Saturday, April 19, 2014

HAPPY EASTER

   Easter is the reason we are Christians.  

   Our faith depends upon our belief that Jesus did not die into nothingness but into eternal life, into which he calls everyone of us.  From eternity, which saturates the entire universe and is closer to us than we are to ourselves, Jesus now calls and empowers us with his grace to live lives of justice, peace, hope, joy and love.  Here and now, in today's world, Jesus calls and empowers us to bring forth the reign of God on earth.  There is no greater call, no greater hope, no greater love that we can offer the world.  

   To the risen Jesus, the eternal Christ, be all gratitude, praise, honor and love, now and forever. 

Saturday, April 12, 2014

IN SPRING

   Eileen Spinelli is a writer of poems and children's books, and a very dear friend.  

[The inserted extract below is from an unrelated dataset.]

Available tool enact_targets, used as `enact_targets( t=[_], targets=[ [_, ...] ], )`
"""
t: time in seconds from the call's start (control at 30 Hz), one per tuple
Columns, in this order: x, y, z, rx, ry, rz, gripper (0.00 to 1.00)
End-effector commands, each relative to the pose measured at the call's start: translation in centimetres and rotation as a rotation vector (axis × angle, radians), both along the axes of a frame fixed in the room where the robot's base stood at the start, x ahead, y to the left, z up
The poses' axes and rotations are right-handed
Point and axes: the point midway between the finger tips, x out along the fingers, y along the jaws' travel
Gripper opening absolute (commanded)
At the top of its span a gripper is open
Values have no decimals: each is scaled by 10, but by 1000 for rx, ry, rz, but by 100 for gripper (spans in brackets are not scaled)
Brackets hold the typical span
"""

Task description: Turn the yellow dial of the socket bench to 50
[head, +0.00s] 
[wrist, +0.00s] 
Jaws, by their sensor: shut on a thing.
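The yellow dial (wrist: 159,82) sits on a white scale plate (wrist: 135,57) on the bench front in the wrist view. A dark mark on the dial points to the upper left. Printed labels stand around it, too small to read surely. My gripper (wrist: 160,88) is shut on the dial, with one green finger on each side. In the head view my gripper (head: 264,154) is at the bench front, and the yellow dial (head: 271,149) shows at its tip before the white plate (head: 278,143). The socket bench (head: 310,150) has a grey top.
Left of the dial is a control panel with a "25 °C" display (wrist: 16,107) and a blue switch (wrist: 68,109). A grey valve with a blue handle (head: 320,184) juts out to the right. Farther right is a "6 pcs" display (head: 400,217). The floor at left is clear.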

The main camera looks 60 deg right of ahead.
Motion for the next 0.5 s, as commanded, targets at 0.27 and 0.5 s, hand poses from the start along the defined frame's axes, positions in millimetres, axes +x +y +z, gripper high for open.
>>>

   Here is a spiritually wonderful poem by Eileen:


               IN SPRING

                                                                          Oh God
                                                                          artist of all
                                                                          that is green
                                                                          and wild 
                                                                          and beautiful---
                                                                          You paint
                                                                          sunlight into corners
                                                                          dark with loss.
                                                                          You shape
                                                                          the ancient cross
                                                                          into willow
                                                                          that shelters
                                                                          things with
                                                                          broken hearts
                                                                          and tired wings.
                                                                          You give us
                                                                          morning songs to sing,
                                                                          risen songs
                                                                          in spring...
                                                                          in spring...

Friday, March 28, 2014

BUILDING INTERFAITH UNDERSTANDING

   The American Interfaith Institute in Philadelphia, PA is dedicated to building bridges of understanding between the Christian and Jewish faiths by eradicating the misconceptions which hinder their relationship.  

    At this time of year, the Institute sponsors sermons which help clarify the liturgical texts for Holy Week, that people have used for centuries as an excuse to practice antisemitism. They asked me to write such a sermon, and I offer it to you for our Lenten, and especially Holy Week, meditation.


- - - - - - - - - - - - - - - - - - - -

   Many years ago, as a young priest newly returned from Rome, where I had attended the first session of the Second Vatican Council, I was invited to speak at the Main Line Temple in the Philadelphia suburb of Wynnewood.  At that time, Pope John XXIII had surprised the world by calling for the church to "open windows" and let the Spirit of universal brotherhood find new possibilities to blossom.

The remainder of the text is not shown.